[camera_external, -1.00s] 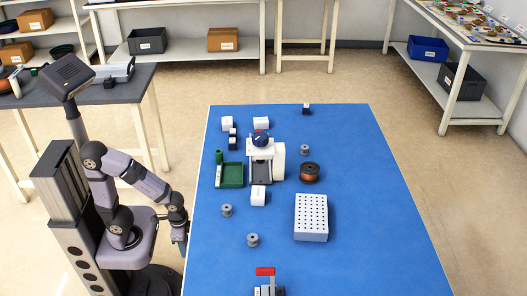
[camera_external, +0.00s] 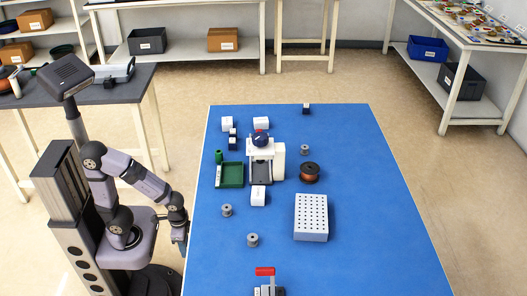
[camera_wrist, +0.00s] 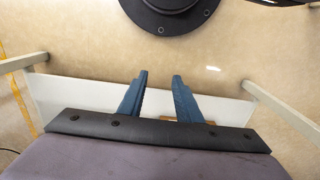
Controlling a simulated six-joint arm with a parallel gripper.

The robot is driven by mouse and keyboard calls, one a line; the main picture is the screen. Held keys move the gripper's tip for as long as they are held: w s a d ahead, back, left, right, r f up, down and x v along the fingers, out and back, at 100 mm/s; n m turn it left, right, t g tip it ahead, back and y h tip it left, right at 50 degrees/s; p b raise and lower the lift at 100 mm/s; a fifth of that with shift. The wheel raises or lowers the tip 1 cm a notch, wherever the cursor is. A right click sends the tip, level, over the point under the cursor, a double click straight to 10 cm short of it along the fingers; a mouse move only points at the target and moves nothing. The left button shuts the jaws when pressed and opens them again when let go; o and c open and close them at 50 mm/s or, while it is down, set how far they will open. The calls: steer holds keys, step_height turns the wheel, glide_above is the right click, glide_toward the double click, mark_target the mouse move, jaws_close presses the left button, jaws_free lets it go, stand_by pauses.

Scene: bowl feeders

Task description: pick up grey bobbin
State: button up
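Three small grey bobbins stand on the blue table in the external view. One bobbin (camera_external: 227,210) is near the table's left side, one bobbin (camera_external: 252,240) is a little nearer the front, and one bobbin (camera_external: 304,150) is farther back on the right. My gripper hangs at the table's left edge, left of the bobbins and apart from them. In the wrist view my gripper (camera_wrist: 158,77) has its two blue fingers apart with nothing between them. No bobbin shows in the wrist view.
The blue table (camera_external: 370,220) also bears a white perforated block (camera_external: 311,218), a copper-coloured spool (camera_external: 309,172), a green tray (camera_external: 231,175), a white device with a dark blue knob (camera_external: 260,141), small white blocks and a red-handled clamp (camera_external: 265,272). The table's right side is clear.

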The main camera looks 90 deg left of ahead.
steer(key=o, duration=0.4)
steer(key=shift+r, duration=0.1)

REQUIREMENT:
Transcribe the full listing above exactly as it stands, minus the pictures.

OUTPUT:
[camera_external, -1.00s] 
[camera_external, +0.00s] 
[camera_wrist, +0.00s] 
Controlling a simulated six-joint arm with a parallel gripper.

The robot is driven by mouse and keyboard calls, one a line; the main picture is the screen. Held keys move the gripper's tip for as long as they are held: w s a d ahead, back, left, right, r f up, down and x v along the fingers, out and back, at 100 mm/s; n m turn it left, right, t g tip it ahead, back and y h tip it left, right at 50 degrees/s; p b raise and lower the lift at 100 mm/s; a fifth of that with shift. The wheel raises or lowers the tip 1 cm a notch, wherever the cursor is. A right click sends the tip, level, over the point under the cursor, a double click straight to 10 cm short of it along the fingers; a mouse move only points at the target and moves nothing. The left button shuts the jaws when pressed and opens them again when let go; o and c open and close them at 50 mm/s or, while it is down, set how far they will open. The calls: steer holds keys, step_height turns the wheel, glide_above is the right click, glide_toward the double click, mark_target the mouse move, jaws_close presses the left button, jaws_free lets it go, stand_by pauses.

Scene: bowl feeders

Task description: pick up grey bobbin
State: button up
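Three small grey bobbins stand on the blue table in the external view. One bobbin (camera_external: 227,210) is near the table's left side, one bobbin (camera_external: 252,240) is a little nearer the front, and one bobbin (camera_external: 304,150) is farther back on the right. My gripper hangs at the table's left edge, left of the bobbins and apart from them. In the wrist view my gripper (camera_wrist: 158,77) has its two blue fingers apart with nothing between them. No bobbin shows in the wrist view.
The blue table (camera_external: 370,220) also bears a white perforated block (camera_external: 311,218), a copper-coloured spool (camera_external: 309,172), a green tray (camera_external: 231,175), a white device with a dark blue knob (camera_external: 260,141), small white blocks and a red-handled clamp (camera_external: 265,272). The table's right side is clear.

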The main camera looks 90 deg left of ahead.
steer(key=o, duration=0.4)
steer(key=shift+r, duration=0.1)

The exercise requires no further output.